The day before the event, an enthusiastic crew of about 20 volunteers showed up to prepare staging and sound and to convert the park into a scene where metallic stars and 78 rpm records dangled from strings overhead, spinning slowly in the breeze.

“I am humbled by the number of people offering me their hands,” Cyr said, giving special credit to his parents, Rick and Rhonda Cyr, and to his co-organizer and fellow musician Matthew Beaulieu of Van Buren.

New attractions are added every year. This year, a path through the woods lined with old pictures nailed to trees led to a tiny venue named Earthcraft where groups performed during the day with seating for seven people on wooden folding chairs.

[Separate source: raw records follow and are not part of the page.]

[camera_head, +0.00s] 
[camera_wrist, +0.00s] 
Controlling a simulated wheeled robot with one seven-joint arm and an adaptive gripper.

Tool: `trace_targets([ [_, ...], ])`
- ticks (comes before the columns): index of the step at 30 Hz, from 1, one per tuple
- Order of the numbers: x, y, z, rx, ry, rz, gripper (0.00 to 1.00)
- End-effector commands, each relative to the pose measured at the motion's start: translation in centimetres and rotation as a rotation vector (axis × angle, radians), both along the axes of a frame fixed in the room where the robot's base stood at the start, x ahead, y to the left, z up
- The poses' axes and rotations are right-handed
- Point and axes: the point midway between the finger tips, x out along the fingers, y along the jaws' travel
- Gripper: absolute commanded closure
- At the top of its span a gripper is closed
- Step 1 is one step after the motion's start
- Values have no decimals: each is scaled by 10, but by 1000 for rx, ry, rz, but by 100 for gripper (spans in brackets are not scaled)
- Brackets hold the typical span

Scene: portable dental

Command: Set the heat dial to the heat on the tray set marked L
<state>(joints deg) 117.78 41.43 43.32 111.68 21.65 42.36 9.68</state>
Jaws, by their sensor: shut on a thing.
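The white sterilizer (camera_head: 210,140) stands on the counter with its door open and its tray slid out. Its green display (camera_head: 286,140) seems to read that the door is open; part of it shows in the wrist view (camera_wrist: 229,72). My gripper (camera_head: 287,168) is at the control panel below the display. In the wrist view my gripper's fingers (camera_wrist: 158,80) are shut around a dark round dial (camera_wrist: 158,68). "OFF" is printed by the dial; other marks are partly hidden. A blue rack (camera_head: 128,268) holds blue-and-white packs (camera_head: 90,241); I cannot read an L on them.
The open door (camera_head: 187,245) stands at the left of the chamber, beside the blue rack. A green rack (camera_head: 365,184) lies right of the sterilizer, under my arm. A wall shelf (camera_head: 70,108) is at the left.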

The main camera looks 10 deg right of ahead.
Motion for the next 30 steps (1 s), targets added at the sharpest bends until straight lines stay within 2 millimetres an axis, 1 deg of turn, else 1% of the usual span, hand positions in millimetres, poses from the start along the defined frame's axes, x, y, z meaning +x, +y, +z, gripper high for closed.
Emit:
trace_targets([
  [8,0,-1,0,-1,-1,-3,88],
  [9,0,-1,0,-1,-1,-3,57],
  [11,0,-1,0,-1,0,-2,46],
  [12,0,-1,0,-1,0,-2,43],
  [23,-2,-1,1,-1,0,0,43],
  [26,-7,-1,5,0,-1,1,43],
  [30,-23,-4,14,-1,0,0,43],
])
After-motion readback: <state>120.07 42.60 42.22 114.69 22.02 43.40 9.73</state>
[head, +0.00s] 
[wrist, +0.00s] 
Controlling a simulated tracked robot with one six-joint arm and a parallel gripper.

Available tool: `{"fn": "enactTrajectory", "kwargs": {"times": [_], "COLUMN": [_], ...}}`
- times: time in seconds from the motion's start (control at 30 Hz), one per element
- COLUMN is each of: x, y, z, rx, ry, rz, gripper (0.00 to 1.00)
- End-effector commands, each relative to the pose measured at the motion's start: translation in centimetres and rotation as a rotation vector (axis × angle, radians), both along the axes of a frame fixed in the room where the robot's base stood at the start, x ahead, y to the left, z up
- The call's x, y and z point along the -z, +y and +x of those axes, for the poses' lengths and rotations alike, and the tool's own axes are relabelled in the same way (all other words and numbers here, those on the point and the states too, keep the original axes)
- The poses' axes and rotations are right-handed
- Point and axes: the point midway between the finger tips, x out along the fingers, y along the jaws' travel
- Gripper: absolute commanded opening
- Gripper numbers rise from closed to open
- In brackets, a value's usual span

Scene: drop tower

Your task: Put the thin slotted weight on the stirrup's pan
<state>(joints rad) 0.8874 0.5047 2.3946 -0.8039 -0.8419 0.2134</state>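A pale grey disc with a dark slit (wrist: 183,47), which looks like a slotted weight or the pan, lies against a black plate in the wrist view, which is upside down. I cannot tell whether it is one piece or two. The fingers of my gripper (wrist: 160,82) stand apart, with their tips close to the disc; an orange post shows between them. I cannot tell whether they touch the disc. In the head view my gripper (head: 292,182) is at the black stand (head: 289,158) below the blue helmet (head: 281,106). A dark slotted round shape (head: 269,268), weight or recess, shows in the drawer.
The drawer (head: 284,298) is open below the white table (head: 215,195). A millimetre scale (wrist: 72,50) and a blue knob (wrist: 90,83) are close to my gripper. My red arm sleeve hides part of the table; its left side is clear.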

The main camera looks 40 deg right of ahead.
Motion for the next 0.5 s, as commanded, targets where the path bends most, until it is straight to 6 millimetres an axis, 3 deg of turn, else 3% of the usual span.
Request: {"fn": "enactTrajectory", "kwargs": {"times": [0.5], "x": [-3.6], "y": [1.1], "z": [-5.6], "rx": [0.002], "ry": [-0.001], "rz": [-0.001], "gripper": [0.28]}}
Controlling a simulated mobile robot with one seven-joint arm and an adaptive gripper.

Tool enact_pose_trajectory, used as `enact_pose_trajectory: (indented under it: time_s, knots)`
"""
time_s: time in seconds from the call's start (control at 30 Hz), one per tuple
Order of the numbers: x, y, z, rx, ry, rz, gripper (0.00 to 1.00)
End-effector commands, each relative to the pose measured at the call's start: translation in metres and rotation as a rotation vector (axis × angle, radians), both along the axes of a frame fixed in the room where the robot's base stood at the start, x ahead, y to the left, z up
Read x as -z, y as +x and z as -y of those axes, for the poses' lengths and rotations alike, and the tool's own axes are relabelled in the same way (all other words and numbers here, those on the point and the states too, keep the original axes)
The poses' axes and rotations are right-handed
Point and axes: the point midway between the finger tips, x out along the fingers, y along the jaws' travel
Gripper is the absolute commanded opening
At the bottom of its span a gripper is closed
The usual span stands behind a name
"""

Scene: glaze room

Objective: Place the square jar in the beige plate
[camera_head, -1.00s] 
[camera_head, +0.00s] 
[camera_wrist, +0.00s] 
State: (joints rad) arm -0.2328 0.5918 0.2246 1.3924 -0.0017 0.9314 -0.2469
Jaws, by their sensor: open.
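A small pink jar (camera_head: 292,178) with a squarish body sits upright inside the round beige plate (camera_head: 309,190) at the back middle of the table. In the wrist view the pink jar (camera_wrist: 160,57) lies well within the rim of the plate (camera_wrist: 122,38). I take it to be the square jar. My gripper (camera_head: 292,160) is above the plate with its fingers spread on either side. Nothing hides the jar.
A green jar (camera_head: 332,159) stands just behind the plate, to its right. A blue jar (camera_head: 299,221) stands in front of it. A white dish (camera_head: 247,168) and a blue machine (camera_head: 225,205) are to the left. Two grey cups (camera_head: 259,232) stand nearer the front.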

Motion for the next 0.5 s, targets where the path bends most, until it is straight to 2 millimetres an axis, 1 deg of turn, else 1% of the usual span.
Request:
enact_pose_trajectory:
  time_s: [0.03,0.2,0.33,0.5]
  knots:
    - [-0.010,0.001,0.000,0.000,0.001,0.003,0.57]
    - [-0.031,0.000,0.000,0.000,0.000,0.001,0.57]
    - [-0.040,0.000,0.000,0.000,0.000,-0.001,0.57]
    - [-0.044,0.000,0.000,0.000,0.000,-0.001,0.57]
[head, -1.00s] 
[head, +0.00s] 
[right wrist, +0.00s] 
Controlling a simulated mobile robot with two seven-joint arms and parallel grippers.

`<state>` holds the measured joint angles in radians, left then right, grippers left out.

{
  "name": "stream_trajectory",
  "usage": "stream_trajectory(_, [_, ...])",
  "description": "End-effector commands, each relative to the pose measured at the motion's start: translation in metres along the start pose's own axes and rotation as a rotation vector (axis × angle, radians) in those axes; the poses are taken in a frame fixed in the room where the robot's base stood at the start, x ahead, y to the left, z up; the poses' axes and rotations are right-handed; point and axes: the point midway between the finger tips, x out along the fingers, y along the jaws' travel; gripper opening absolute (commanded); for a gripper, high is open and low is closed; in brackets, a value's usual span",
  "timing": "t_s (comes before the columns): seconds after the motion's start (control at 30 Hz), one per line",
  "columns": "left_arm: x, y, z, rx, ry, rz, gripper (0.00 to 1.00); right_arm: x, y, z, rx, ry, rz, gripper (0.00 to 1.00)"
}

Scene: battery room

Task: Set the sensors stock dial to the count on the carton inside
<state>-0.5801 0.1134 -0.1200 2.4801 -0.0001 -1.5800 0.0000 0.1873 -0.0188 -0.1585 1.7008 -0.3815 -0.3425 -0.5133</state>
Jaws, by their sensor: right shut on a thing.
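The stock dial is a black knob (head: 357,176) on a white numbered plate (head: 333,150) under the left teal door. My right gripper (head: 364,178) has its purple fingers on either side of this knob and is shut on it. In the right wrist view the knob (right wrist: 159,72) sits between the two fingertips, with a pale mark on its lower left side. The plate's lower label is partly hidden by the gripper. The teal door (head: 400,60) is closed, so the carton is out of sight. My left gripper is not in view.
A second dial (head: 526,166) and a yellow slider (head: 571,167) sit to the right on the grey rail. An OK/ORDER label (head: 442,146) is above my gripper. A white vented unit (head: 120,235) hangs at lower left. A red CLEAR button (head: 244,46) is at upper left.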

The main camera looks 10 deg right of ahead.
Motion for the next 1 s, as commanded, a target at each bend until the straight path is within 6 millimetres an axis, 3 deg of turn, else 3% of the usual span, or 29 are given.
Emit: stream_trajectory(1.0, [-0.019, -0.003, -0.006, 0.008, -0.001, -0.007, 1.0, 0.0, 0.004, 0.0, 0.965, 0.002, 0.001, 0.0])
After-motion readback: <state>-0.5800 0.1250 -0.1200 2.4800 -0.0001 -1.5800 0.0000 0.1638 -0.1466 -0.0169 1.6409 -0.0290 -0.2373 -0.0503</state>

Vendors sold goods ranging from jewelry and hula hoops to a wide selection of foods and beverages. Children cavorted in the sun, some dancing in a ring with their elders.

“We are just blown away by the support,” Cyr said, describing the event as a “family reunion” for participants eager to share their talents without the ego issues one might expect.

“They totally get the idea of community. It has taken on a much bigger meaning than anything Matt or I could envision. It warms our souls.”